WeLive didn’t last long. It began to crumble, along with the rest of the business, in 2019, when WeWork’s bid to go public revealed that the company was losing more than $200,000 every hour. The company went into crisis mode and halted plans to open more apartments. The remaining two WeLive sites began to operate more like hotels, until WeWork eventually sold them.
Three years later, Neumann is back with his second swing at reinventing housing—and the Silicon Valley commentariat are unimpressed. His new startup, Flow, is another branded apartment concept, expected to offer community features and other amenities, on flexible terms. Reportedly, Neumann owns 4,000 apartment units in four cities (Atlanta; Miami and Fort Lauderdale, Florida; Nashville, Tennessee) to begin the project, which is slated to launch in 2023.
Journalists and investors have suggested that Andreessen Horowitz’s $350 million investment in Flow, valuing it at $1 billion, could soon be vaporized like so much of WeWork’s cash. Neither Neumann nor his investors have revealed much about Flow, but the backlash toward the idea of giving the entrepreneur a second chance has been swift. On Tuesday, Forbes published claims—denied by a spokesperson for Neumann—that Flow might compete with a rental-amenities startup called Alfred he had previously invested in.
None of that means that Neumann and Andreessen have not identified a market with potential. The gridlock in the US housing market has necessitated new ideas about how, and where, people live. And unlike when WeLive launched in 2016, plenty of startups are now trying to reinvent rental housing for a generation of people who likely won’t buy homes. Flow could become part of a new sector that manages to fundamentally change the way some Americans think about housing, by creating upsides in remaining a renter. That could be lasting and profitable—even if it doesn’t mitigate many of the downsides of the US housing crunch.
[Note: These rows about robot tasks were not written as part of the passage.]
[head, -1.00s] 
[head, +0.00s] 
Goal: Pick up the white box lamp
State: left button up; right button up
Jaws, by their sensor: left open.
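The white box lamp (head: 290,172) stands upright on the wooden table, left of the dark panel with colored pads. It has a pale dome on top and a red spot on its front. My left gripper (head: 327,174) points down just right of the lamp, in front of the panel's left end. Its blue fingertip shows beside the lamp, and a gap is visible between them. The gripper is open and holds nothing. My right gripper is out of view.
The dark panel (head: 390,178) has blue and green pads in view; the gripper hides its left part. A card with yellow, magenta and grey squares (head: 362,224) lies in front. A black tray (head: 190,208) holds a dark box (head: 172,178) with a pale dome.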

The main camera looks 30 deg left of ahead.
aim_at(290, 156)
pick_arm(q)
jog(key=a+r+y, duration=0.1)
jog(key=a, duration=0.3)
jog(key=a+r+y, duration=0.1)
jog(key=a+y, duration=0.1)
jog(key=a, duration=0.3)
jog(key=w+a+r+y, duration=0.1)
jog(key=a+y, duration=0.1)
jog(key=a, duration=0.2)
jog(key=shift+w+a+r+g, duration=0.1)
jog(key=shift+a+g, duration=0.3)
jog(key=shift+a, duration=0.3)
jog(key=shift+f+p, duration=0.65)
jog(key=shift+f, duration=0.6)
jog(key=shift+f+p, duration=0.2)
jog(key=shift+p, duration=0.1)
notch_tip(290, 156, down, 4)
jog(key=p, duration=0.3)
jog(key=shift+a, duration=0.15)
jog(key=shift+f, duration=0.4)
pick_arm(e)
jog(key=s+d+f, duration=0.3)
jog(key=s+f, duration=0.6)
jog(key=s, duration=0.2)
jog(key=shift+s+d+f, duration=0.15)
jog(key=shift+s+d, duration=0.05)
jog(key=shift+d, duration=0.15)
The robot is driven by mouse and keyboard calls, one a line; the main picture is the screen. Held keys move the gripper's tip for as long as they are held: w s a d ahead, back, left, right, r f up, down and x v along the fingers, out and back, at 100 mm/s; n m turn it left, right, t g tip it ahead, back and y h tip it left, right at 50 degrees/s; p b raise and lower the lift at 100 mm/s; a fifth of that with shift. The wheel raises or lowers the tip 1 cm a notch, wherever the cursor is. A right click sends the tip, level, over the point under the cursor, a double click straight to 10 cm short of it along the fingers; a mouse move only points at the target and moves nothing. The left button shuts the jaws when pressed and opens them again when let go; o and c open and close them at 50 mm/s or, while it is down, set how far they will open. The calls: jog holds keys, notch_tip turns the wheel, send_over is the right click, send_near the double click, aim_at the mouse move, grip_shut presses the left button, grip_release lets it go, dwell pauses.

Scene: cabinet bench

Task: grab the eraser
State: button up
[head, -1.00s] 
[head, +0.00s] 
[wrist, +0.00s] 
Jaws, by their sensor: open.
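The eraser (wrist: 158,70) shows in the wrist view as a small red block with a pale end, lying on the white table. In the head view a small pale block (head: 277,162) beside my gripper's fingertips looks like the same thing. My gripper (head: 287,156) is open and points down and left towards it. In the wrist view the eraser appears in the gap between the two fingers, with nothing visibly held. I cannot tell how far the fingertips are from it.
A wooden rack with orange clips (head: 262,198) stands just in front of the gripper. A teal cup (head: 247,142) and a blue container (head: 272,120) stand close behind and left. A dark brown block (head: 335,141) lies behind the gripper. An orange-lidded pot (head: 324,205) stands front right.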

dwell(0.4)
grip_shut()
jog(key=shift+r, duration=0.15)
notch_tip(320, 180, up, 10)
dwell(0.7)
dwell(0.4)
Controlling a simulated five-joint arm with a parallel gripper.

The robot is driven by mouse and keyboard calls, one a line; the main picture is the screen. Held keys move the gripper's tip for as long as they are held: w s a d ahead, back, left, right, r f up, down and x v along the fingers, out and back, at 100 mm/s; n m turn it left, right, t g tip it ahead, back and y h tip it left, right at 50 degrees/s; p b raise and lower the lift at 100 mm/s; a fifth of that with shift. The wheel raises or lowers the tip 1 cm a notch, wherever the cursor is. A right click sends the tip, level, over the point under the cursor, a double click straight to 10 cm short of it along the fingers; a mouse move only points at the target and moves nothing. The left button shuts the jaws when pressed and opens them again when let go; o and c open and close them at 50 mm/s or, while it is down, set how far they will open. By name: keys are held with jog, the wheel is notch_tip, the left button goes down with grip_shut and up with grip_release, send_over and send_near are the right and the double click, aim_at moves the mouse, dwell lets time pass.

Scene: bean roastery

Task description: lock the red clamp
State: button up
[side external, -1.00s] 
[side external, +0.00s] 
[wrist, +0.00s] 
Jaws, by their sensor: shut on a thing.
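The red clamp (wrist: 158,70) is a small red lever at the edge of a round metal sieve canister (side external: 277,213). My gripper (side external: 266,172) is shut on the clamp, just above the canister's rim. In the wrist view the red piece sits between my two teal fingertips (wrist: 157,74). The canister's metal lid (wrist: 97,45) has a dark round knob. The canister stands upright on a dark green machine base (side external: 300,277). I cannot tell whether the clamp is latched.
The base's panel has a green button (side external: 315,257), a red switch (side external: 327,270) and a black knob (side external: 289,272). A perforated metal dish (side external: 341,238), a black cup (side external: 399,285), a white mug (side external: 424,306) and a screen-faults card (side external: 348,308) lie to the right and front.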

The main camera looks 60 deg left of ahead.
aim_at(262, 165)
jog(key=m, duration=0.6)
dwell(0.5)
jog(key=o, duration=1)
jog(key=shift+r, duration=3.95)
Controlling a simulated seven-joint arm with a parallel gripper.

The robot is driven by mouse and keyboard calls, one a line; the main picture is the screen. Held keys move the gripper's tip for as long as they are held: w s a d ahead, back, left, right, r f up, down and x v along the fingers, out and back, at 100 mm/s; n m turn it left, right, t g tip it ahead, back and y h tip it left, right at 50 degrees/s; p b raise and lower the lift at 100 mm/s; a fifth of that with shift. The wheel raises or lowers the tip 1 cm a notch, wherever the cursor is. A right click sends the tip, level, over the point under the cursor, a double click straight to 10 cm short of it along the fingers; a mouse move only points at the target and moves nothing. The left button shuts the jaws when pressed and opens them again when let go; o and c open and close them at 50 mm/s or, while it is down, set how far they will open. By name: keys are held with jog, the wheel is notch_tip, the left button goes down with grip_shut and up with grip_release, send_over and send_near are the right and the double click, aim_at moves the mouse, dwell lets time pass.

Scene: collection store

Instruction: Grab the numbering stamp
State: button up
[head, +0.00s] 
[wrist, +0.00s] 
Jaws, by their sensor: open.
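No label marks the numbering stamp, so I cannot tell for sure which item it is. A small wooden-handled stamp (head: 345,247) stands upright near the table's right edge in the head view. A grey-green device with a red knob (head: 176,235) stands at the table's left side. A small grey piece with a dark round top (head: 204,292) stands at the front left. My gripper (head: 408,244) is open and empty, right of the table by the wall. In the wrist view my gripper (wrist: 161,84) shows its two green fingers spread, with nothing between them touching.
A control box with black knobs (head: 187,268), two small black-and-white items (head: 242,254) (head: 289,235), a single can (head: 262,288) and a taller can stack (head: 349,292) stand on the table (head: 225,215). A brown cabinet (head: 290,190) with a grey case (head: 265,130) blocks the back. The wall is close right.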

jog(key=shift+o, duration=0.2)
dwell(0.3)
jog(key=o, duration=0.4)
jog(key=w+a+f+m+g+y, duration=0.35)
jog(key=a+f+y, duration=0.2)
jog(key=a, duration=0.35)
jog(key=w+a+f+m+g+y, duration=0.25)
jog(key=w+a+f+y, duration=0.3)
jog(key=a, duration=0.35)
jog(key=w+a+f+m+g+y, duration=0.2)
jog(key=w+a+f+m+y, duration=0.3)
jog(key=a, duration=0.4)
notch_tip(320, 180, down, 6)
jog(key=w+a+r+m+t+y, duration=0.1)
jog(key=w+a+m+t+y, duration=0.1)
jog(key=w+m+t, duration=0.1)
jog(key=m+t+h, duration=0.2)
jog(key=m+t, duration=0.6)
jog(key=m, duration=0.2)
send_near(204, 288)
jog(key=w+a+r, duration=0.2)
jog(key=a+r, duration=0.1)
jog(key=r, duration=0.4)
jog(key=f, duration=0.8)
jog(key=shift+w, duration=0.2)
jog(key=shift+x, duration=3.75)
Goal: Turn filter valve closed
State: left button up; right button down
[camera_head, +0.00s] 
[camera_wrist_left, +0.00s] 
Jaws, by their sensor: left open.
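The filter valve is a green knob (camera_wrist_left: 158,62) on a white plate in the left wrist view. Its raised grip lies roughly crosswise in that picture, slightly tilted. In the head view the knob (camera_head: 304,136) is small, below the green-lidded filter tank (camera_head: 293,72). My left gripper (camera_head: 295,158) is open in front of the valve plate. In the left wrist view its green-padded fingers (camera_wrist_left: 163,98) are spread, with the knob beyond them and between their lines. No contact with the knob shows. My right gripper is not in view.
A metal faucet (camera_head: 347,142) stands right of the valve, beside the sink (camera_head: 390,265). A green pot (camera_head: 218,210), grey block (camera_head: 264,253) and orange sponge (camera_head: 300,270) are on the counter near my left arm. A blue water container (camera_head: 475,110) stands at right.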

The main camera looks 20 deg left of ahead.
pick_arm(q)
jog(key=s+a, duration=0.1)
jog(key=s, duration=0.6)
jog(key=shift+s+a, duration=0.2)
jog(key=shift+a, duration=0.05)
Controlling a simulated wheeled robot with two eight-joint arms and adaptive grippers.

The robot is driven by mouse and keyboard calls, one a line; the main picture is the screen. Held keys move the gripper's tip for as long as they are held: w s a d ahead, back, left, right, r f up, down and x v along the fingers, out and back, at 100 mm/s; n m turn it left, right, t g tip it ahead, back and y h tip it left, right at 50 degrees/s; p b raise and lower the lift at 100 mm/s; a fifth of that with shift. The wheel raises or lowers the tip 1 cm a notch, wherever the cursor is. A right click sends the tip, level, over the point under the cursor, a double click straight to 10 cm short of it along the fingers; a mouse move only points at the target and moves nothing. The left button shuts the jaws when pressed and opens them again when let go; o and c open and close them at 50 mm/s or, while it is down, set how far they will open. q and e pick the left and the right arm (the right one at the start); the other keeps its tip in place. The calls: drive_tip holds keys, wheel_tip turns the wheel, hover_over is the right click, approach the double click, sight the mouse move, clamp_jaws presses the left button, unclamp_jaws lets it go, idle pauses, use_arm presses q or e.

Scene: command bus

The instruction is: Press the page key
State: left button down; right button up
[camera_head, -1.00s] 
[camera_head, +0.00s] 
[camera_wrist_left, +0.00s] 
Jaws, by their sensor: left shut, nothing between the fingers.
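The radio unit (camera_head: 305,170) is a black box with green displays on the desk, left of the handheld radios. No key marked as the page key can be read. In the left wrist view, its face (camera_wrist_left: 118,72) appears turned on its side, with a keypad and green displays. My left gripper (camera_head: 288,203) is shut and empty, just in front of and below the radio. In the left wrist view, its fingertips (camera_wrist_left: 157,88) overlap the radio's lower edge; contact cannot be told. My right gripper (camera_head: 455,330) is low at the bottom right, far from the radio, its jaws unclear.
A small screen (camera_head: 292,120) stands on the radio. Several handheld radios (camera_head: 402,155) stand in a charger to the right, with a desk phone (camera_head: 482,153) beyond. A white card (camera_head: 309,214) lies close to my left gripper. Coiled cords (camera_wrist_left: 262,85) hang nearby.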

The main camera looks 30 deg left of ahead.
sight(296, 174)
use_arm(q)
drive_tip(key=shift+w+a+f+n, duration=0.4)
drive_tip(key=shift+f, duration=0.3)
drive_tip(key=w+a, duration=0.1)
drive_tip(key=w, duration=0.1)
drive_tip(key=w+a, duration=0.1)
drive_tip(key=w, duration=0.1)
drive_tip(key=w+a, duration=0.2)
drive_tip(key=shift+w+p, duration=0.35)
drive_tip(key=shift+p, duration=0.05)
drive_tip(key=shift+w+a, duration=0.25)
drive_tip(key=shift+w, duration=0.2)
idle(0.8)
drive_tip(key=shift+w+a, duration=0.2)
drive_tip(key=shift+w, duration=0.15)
For the past two decades, a confluence of factors has caused young Americans to give up on buying houses, a pattern also seen in the UK and some other European countries. New construction has stalled, existing supply has remained tied up, and population booms in urban areas have driven up housing costs. Nearly one in five homes in the US is now bought by institutional investors—not individuals—adding further competition. As a result, the share of first-time home buyers has shrunk, leading more millennials to rent well into their thirties and forties.
This new, permanent rental class presents a worrying outlook for some economists: Housing is in short supply, and that drives prices up for everyone. But for startups, it also presents an opportunity. “It’s a massive, trillion-dollar industry,” says Andrew Collins, founder of real estate startup Bungalow. “And yet it really hasn’t been innovated in the last 50 years.”
Bungalow, which launched in 2016, aims to serve this new class of renters. It offers flexible leases to furnished apartments and homes and helps residents find roommates they’ll vibe with. It also lets residents move between houses managed by Bungalow without penalties for breaking the lease. Collins says he set out to improve the experience of hunting down a shared apartment on Craigslist but found that there was an untapped market of young people who wanted the flexibility to take a job in a new city or try out a new neighborhood without being tied to a long-term lease.
Many other startups operate on a similar thesis: that people will willingly trade ownership for flexibility. “Let go of renting restrictions,” promises Landing, a residential startup that allows residents to bounce from apartment to apartment in more than 300 cities on a single lease agreement. Sentral, which manages some 3,000 apartments, seems to court a class of nomadic remote workers who might pick up and move at any minute. “Flexibility for a night, a quarter, or a year,” its website reads. “We believe flexibility and freedom are a choice, not a luxury.” Neumann’s new startup speaks a similar language: “Live life in flow,” it says on its bare-bones website.
“Flexibility is the name of the game here,” says Joel Steinhaus, Neumann’s former chief of staff at WeWork who is now cofounder and CEO of the coworking company Daybase. He believes a rethinking of renting fits with other trends shifting people away from conventional ownership and toward more flexible, branded, and tech-mediated experiences: coworking, for one, but also streaming subscriptions and transportation.
At the same time, housing is a much harder category to disrupt than music listening or how to get home from the bar. It’s also much more intimate than an office space, says Steinhaus. And while technology can make some parts of rental living simpler and more convenient, it can do only so much to close the gaps between the limited number of available homes and the people who need somewhere affordable to live.
“The main issue today with housing is on the supply side,” says Cris deRitis, deputy chief economist at the financial company Moody’s. He says that while buzzy startups offering slick amenities might make renters more excited about renting—perhaps easing the competition to buy homes or apartments—the ideal solutions would address the housing shortage head-on. Those will likely have to come from government, not the private sector, he says, and include “relaxing zoning restrictions, or incentivizing builders to increase density in certain areas.”
Home, as a feeling, mediated via a slick app, can’t will into being the buildings needed to solve America’s housing crisis. But for a certain class of permanent renters, it might create an appealing alternative to buying a home. The larger that group of people grows, the more companies and capital will try to court them—Neumann won’t be the only one.